** AIM OF THE EXERCISE **
Would you transcribe all of the data exactly, down to the last character?

** DATASET EXTRACT **
((

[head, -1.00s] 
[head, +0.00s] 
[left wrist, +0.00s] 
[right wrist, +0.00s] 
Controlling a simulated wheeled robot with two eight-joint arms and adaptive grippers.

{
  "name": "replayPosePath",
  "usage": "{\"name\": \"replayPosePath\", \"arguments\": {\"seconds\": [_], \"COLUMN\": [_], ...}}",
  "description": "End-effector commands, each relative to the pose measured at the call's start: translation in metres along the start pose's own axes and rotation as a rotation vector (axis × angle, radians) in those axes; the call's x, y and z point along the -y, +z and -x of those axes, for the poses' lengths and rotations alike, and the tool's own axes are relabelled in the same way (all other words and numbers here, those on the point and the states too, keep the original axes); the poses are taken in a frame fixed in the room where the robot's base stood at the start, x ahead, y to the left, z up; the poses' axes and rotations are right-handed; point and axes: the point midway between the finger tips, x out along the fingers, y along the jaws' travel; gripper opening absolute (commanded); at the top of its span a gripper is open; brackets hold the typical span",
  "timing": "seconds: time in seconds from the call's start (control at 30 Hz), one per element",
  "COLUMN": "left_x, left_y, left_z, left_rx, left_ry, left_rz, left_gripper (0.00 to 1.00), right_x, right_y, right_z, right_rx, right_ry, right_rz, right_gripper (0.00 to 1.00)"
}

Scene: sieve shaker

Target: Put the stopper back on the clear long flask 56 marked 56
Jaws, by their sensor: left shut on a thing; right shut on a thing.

))

** RESULT **
[head, -1.00s] 
[head, +0.00s] 
[left wrist, +0.00s] 
[right wrist, +0.00s] 
Controlling a simulated wheeled robot with two eight-joint arms and adaptive grippers.

{
  "name": "replayPosePath",
  "usage": "{\"name\": \"replayPosePath\", \"arguments\": {\"seconds\": [_], \"COLUMN\": [_], ...}}",
  "description": "End-effector commands, each relative to the pose measured at the call's start: translation in metres along the start pose's own axes and rotation as a rotation vector (axis × angle, radians) in those axes; the call's x, y and z point along the -y, +z and -x of those axes, for the poses' lengths and rotations alike, and the tool's own axes are relabelled in the same way (all other words and numbers here, those on the point and the states too, keep the original axes); the poses are taken in a frame fixed in the room where the robot's base stood at the start, x ahead, y to the left, z up; the poses' axes and rotations are right-handed; point and axes: the point midway between the finger tips, x out along the fingers, y along the jaws' travel; gripper opening absolute (commanded); at the top of its span a gripper is open; brackets hold the typical span",
  "timing": "seconds: time in seconds from the call's start (control at 30 Hz), one per element",
  "COLUMN": "left_x, left_y, left_z, left_rx, left_ry, left_rz, left_gripper (0.00 to 1.00), right_x, right_y, right_z, right_rx, right_ry, right_rz, right_gripper (0.00 to 1.00)"
}

Scene: sieve shaker

Target: Put the stopper back on the clear long flask 56 marked 56
Jaws, by their sensor: left shut on a thing; right shut on a thing.

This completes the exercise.